** start of Data segment **

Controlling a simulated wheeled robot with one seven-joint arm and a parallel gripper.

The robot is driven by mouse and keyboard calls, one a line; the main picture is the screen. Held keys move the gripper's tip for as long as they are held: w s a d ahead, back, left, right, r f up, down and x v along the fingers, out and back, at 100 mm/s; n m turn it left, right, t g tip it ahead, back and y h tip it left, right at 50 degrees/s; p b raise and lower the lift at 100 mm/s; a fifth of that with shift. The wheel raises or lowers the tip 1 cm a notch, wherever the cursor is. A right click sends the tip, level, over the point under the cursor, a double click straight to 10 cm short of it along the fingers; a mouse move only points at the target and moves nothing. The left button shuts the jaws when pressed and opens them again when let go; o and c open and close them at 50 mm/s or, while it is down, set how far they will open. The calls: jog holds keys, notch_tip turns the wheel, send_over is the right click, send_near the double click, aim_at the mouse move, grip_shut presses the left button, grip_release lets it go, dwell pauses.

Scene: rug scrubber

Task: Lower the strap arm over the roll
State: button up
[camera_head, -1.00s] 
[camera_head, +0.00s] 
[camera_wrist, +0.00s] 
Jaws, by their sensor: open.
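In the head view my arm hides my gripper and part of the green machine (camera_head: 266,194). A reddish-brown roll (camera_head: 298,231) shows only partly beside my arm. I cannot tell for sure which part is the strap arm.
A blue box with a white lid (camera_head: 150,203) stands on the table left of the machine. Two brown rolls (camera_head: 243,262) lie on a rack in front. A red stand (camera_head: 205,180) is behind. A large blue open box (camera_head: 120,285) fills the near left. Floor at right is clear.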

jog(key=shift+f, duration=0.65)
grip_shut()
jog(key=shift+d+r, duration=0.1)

** end of Data segment **

— Problem statement —
Repeat exactly the lines running from the one with "Task: Lower the strap arm over the roll" through the one with "[camera_wrist, +0.00s]", both included.

— Task result —
Task: Lower the strap arm over the roll
State: button up
[camera_head, -1.00s] 
[camera_head, +0.00s] 
[camera_wrist, +0.00s] 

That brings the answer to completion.